The last, and perhaps the most important barrier was in multi-platform OTT media applications. Today, there is not a mobile device or Smart TV you can’t get Netflix on. It was not possible for a single application to run on dozens of different platforms. Perhaps, this is the most prevalent breakout Netflix achieved. Each different device incorporates different operating systems, different screen metrics, different user-input methods (remote control, touch etc.), different interfaces, different graphics and processing technologies. It was a dream to develop a single application to run in all those. Well, now, it is less so.
Just few years prior, there was almost no one who could achieve any tangible level of development in this regard. Today, however, there are frameworks, who can make the development of multi-platform OTT applications possible. “Develop once, use everywhere” applications are much more possible now. Some of these developer frameworks purport that you can use roughly 85% of the code in more than 10 devices.
First two of the barriers, cost of CDN and media servers, are largely things of the past in the current day. However the third one, meaning reasonably priced development of OTT applications who can run seamlessly in many platforms is yet a field that requires progress and development. If all you need from your OTT application to support browsers, Android and iOS, you can almost overlook this issue. However, there is prudence in not overlooking the most basic advice in media. The amount of channels you broadcast in, is directly translatable to how many viewers you will have.
Today, there are many companies who provide subscription based VOD infrastructures and applications. Some, even can develop specific applications for specific devices. But, I fear I can’t name them in good conscience, as I haven’t used them personally. My personal opinion is that the subscriptions and the costs of applications are too high, due to the technology behind them being as new as it is. I also would question the reliability and security of such applications. After following the links in their references to their OTT media provides, I’ve noticed their websites are rough and shady. It would be a disaster if their purported multiplatform applications provided a similar performance.

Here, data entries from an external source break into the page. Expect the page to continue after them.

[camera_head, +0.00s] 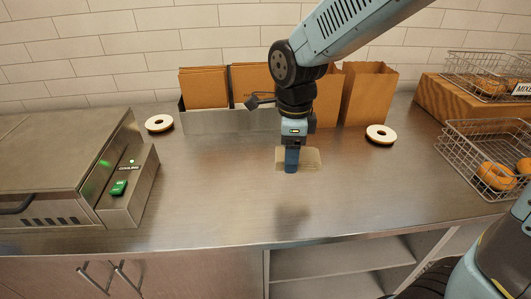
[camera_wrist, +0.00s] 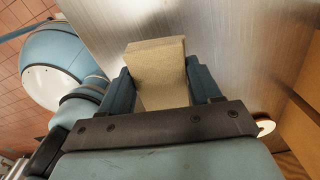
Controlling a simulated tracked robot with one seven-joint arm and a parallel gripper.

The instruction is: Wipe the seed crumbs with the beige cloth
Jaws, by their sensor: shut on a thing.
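My gripper (camera_head: 291,160) is over the middle of the steel counter, pointing down. It is shut on the beige cloth (camera_head: 312,160), a flat folded pad that shows behind and to the right of the fingers. In the wrist view the cloth (camera_wrist: 158,68) sits between the two blue fingers of my gripper (camera_wrist: 160,88). I cannot tell for sure whether the cloth touches the counter. No seed crumbs can be made out in either view.
The steel counter (camera_head: 215,190) is clear around the cloth. A grill-like appliance (camera_head: 60,170) stands left. Wire baskets (camera_head: 480,145) with bagels (camera_head: 496,176) stand right.

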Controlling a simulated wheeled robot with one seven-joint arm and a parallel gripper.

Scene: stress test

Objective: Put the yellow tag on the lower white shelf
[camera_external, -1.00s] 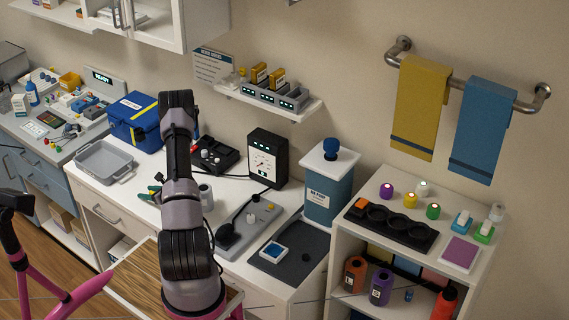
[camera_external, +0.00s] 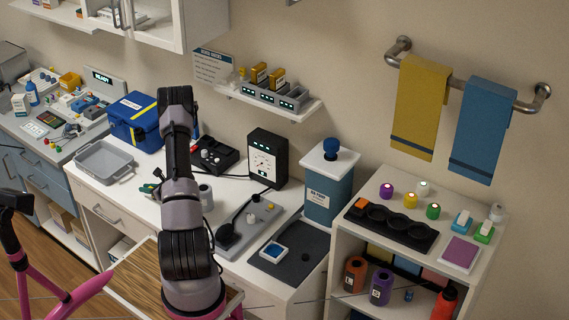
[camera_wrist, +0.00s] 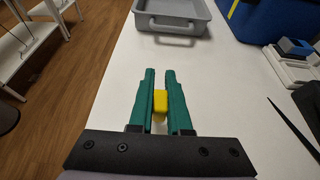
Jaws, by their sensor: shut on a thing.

I also had the opportunity to test and examine some satisfying OTT multi-platform application frameworks on the way. And I still continue to do so. Once I form a cognitive and full approach, I will share it in a different post. My current first impression is that it’s not really feasible to enter into OTT/VOD field with these flameworks without some sizeable custom development. I don’t think OTT and VOD platform players can meet the expectations of those who want to break new grounds. In summary, mid-sized and large players must make considerable investments.
Today, yoga channels, channels belonging to local governments, channels where talented people present their abilities to the audience first-hand, and many like it, exist as VOD applications. The number of those will certainly grow, and we are to enter an age where media will be spliced into micro-sized bits, and the user will be offered a ton of choices.
On the other hand, big players in media are sharpening their interests on VOD, and making great investments. We are entering a period where VOD technologies will be heavily employed, particularly by these big players. In the days ahead, it seems highly likely that a media company will employ in-house developers, system managers, testing engineers or a third party OTT provider to setup and maintain their own VOD platforms.
VOD and OTT might just become the primary medium for the future broadcasting world. Convantional broadcasting structures are falling short to keep up with this dynamism every day, and sure to have problems in the long while. This makes VOD and OTT into ground-breaking technologies used both in micro-scale and by large players, that can even overthrow conventional media outlets.